In the late seventies, there could have hardly been a better comic pairing than Brooks and Charles Grodin, who plays the patriarch of the family. Both had a fierce, instinctual conviction to wring comedy from anxiety and discomfort. They constantly feel like they’re moving at a perpendicular to the rest of the world, banging into deeply settled cultural norms, wincing as they back away but also looking at the pathetically inane people that were part of the collision with a sort of withering disdain. For as much as their respective styles share, Brooks is almost kinetic in his motormouth intelligence and Grodin is withdrawn to the point of drifting into a contemptuous catatonia. Setting them to clash against one another is pure inspiration. Just put the two in the same shot and the comic tension automatically rises.

A major part of the brilliance of Brooks’s comedy, especially when he was really making his name in the nineteen-seventies, came from his combination of grounded sensibility and abstract thinking, paradoxically merged qualities that are evident all the way through Real Life. He is focused on the dull intricacies of how people struggle to relate to others, but also comes up with splendidly odd details that are funny simply by their imagined existence. The previously mentioned cameras are a prime example of this, as are the arch research institutions that are instrumental in the set-up of the film. Brooks is observational by nature, which still doesn’t prevent him from finding the humor in presenting deadpan absurdity. He’s not one of those creators who will go anywhere for a laugh–Brooks is far too precise to indulge that desperately–but he’s prepared to find worthy material anywhere. Worthiness will always be the key, though.

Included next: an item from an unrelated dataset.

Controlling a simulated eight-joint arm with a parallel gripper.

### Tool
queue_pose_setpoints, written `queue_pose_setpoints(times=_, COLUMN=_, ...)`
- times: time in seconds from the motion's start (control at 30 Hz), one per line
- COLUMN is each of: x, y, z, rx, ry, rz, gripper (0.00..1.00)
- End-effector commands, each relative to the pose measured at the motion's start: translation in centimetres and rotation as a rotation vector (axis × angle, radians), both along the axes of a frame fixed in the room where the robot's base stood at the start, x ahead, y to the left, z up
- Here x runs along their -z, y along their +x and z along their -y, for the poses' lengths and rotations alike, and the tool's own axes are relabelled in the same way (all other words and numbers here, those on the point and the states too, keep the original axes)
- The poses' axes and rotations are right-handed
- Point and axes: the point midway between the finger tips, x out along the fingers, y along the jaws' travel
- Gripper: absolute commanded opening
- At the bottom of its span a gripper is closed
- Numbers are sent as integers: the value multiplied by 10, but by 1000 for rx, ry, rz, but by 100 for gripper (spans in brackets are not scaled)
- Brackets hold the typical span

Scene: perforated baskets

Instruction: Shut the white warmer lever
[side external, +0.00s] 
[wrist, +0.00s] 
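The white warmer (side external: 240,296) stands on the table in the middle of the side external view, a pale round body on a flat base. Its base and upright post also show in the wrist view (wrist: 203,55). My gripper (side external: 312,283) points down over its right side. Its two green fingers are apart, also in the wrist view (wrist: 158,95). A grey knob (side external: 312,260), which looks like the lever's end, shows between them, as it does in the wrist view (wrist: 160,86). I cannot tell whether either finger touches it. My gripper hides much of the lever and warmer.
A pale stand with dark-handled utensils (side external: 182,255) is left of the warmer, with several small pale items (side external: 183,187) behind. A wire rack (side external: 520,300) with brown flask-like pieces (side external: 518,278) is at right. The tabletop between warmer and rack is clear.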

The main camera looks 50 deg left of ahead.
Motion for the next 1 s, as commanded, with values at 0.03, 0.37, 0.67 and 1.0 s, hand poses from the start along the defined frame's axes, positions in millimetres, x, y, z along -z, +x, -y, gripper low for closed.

As pertinent as Real Life may seem when viewed through the lens of modern media, it’s not the prognostication skills of Brooks that makes that so. Instead, it’s his dedication to the moment when he was making the film. It wasn’t through supposition that he read the future. Instead, it was by honestly, deeply considering how human nature played itself out that Brooks perfectly envisioned the crass, opportunistic mass communication to come.